Twitter said that the company “has zero tolerance for child sexual exploitation” and is investing more resources dedicated to child safety, including hiring for new positions to write policy and implement solutions. The company added that it is working closely with its advertising clients and partners to investigate and take steps to prevent the situation from happening again.

Twitter, like all social media platforms, Twitter bans depictions of child sexual exploitation, which are illegal in most countries. But it permits adult content generally and is home to a thriving exchange of pornographic imagery, which comprises about 13 per cent of all content on Twitter, according to an internal company document seen by Reuters. Twitter declined to comment.

Ghost Data identified the more than 500 accounts that openly shared or requested child sexual abuse material over a 20-day period this month.
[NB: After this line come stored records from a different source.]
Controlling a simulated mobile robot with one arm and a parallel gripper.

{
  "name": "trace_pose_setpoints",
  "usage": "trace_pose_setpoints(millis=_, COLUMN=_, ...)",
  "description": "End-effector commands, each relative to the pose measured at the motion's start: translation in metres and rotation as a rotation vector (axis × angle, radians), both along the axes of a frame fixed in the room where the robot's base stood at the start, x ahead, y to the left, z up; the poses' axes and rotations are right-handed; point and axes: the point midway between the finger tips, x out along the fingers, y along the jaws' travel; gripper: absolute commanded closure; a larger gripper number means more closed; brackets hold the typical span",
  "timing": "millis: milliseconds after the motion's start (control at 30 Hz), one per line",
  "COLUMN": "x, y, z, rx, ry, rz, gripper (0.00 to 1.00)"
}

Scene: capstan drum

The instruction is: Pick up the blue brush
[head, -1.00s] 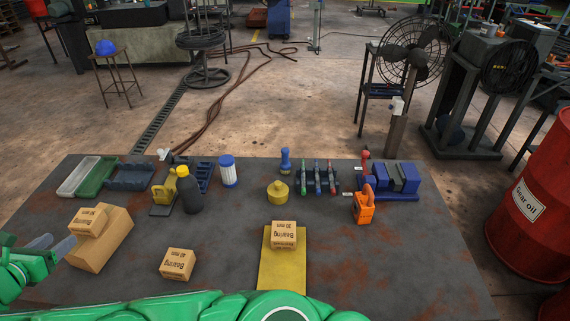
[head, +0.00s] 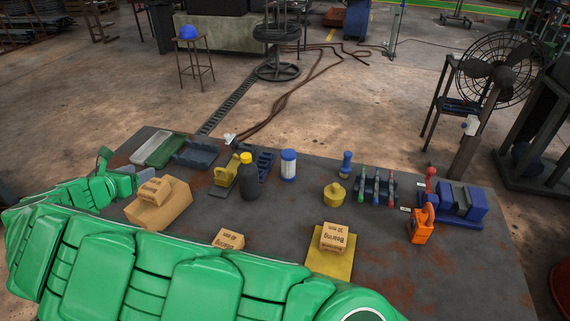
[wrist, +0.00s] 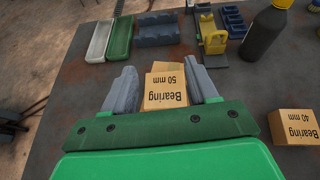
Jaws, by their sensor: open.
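A small blue upright thing with a knobbed top (head: 346,165) stands at the back of the table, between the white-and-blue canister and the rack of pens; it may be the blue brush, but bristles cannot be made out. It is out of the wrist view. My gripper (wrist: 163,86) is open and empty, with its grey fingers apart. In the head view my gripper (head: 128,176) is at the table's left, far from the blue thing. A small "Bearing 50 mm" box (wrist: 166,90) shows between and beyond the fingers.
The small box rests on a larger carton (head: 165,207). A dark bottle (head: 250,180), a yellow pot (head: 334,195), an orange tool (head: 421,225) and a blue vise (head: 462,203) stand on the grey table (head: 290,215). My green arm hides the table's front.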

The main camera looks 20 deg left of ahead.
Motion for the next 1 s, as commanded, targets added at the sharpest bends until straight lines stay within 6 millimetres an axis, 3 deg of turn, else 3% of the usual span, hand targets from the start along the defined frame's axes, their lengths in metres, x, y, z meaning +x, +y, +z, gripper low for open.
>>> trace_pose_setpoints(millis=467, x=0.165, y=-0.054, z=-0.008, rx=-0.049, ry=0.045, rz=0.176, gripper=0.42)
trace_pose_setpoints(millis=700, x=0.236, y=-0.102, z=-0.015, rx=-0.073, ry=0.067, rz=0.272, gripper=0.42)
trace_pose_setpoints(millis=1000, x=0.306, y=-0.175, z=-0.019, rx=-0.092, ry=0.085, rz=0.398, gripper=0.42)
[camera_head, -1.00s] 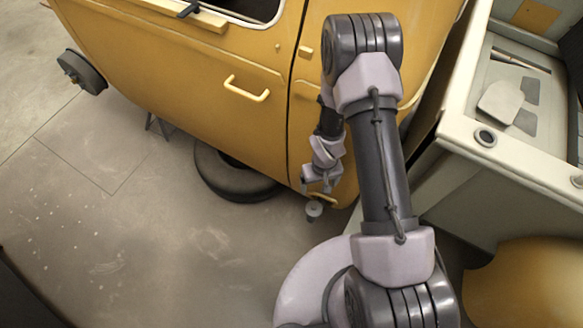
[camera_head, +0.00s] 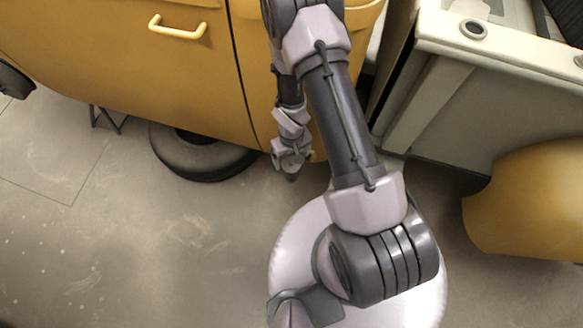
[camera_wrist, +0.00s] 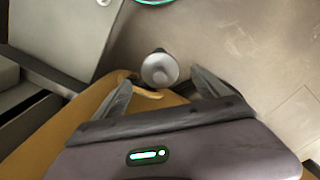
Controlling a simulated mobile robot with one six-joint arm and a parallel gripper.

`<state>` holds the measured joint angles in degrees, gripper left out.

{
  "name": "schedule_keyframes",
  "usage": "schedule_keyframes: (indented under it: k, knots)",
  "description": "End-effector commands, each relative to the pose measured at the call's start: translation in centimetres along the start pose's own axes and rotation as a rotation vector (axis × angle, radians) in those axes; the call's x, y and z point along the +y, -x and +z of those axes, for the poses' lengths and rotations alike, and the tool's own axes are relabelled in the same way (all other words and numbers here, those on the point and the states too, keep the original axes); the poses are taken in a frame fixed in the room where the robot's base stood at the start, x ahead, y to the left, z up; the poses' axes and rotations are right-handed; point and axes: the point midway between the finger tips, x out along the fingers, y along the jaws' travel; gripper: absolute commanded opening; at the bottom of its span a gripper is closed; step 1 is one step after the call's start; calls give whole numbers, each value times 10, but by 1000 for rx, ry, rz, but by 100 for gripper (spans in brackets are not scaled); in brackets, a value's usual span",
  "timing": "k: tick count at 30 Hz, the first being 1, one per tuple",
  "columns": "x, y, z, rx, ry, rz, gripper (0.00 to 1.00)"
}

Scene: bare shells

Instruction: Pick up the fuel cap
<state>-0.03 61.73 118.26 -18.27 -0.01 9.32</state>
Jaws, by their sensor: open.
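The fuel cap (camera_wrist: 160,68) is a small grey round piece with a raised knob, seen just beyond my fingertips in the wrist view. In the head view only a bit of the cap (camera_head: 292,177) shows, dark grey, right below my gripper (camera_head: 291,163). My gripper (camera_wrist: 161,77) is open, with one finger on each side of the cap in the picture. There is visible space between the cap and each finger. I cannot tell how much depth separates the fingertips from the cap, or what the cap rests on.
The yellow vehicle body (camera_head: 120,60) stands close behind my gripper, with a dark tyre (camera_head: 200,155) under its edge. A pale cabinet (camera_head: 480,100) stands to the right. A yellow curved panel (camera_head: 530,200) lies at the right. The floor at left front is clear.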

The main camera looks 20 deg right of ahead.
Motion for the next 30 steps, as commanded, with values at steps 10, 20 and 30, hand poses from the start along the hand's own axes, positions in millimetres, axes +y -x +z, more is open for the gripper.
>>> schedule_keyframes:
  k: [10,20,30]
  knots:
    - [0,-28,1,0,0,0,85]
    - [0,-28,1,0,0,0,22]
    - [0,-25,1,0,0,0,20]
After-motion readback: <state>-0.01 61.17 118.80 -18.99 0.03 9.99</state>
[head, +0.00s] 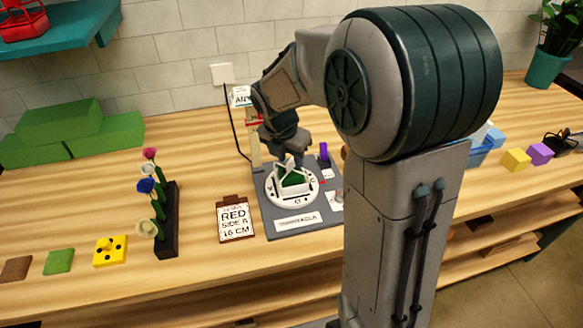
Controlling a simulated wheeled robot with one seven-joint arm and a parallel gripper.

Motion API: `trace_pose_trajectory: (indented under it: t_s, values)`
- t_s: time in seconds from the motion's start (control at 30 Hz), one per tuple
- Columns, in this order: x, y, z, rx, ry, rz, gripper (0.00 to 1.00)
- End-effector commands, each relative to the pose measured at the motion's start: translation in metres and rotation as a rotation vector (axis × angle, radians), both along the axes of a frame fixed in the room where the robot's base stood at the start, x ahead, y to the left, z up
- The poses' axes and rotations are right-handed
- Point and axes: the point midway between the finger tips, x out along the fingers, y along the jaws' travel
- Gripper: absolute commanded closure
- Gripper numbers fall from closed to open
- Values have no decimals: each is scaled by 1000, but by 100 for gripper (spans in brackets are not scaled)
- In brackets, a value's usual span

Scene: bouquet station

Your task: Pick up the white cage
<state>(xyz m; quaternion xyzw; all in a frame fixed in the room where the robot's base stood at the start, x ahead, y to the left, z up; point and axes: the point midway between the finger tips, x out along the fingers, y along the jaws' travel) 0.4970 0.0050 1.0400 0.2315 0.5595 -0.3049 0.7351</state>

Twitter failed to remove more than 70 per cent of the accounts during the study period, according to the group, which shared the findings exclusively with Reuters.

Reuters could not independently confirm the accuracy of Ghost Data’s finding in full, but reviewed dozens of accounts that remained online and were soliciting materials for “13+” and “young looking nudes.”

The traffickers often use code words such as “cp” for child pornography and are “intentionally as vague as possible,” to avoid detection, according to the internal documents. The more that Twitter cracks down on certain keywords, the more that users are nudged to use obfuscated text, which “tend to be harder for (Twitter) to automate against,” the documents said.

For the accounts identified by Ghost Data, nearly all the traders of child sexual abuse material marketed the materials on Twitter, then instructed buyers to reach them on messaging services such as Discord and Telegram in order to complete payment and receive the files, which were stored on cloud storage services like New Zealand-based Mega and Dropbox. Discord, Telegram, and Mega, and Dropbox all say they take action against users attempting to share such content.

After Reuters shared a sample of 20 accounts with Twitter last Thursday, the company removed about 300 additional accounts from the network, but more than 100 others still remained on the site the following day, according to Ghost Data and a Reuters review.

Reuters then on Monday shared the full list of more than 500 accounts after it was furnished by Ghost Data, which Twitter reviewed and permanently suspended for violating its rules, said Twitter’s Carswell on Tuesday.

“Twitter needs to fix this problem ASAP, and until they do, we are going to cease any further paid activity on Twitter,” said a spokesperson for Forbes.

“There is no place for this type of content online,” a spokesperson for carmaker Mazda USA said in a statement to Reuters, adding that in response, the company is now prohibiting its ads from appearing on Twitter profile pages.

A Disney spokesperson called the content “reprehensible” and said they are “doubling-down on our efforts to ensure that the digital platforms on which we advertise, and the media buyers we use, strengthen their efforts to prevent such errors from recurring.”

A spokesperson for Coca-Cola, which had a promoted tweet appear on an account tracked by the researchers, said it did not condone the material being associated with its brand and said “any breach of these standards is unacceptable and taken very seriously.”

NBCUniversal said it has asked Twitter to remove the ads associated with the inappropriate content.

Twitter’s transparency reports on its website show it suspended more than 1 million accounts last year for child sexual exploitation. It made about 87,000 reports to the National Center for Missing and Exploited Children, a government-funded non-profit that facilitates information sharing with law enforcement, according to that organization’s annual report.